Your objective » Can all of these lines be returned exactly?

_____

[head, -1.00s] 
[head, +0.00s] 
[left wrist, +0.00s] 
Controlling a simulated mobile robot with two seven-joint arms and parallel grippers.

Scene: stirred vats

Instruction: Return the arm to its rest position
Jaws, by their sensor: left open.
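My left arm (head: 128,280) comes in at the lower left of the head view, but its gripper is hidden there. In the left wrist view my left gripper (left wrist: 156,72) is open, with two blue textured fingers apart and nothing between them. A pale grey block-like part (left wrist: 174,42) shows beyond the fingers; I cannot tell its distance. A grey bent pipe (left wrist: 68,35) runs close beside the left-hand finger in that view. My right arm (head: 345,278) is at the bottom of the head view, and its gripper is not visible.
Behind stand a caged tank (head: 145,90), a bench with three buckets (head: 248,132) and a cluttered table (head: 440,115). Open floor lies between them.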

_____

Exercise answer »
[head, -1.00s] 
[head, +0.00s] 
[left wrist, +0.00s] 
Controlling a simulated mobile robot with two seven-joint arms and parallel grippers.

Scene: stirred vats

Instruction: Return the arm to its rest position
Jaws, by their sensor: left open.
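My left arm (head: 128,280) comes in at the lower left of the head view, but its gripper is hidden there. In the left wrist view my left gripper (left wrist: 156,72) is open, with two blue textured fingers apart and nothing between them. A pale grey block-like part (left wrist: 174,42) shows beyond the fingers; I cannot tell its distance. A grey bent pipe (left wrist: 68,35) runs close beside the left-hand finger in that view. My right arm (head: 345,278) is at the bottom of the head view, and its gripper is not visible.
Behind stand a caged tank (head: 145,90), a bench with three buckets (head: 248,132) and a cluttered table (head: 440,115). Open floor lies between them.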

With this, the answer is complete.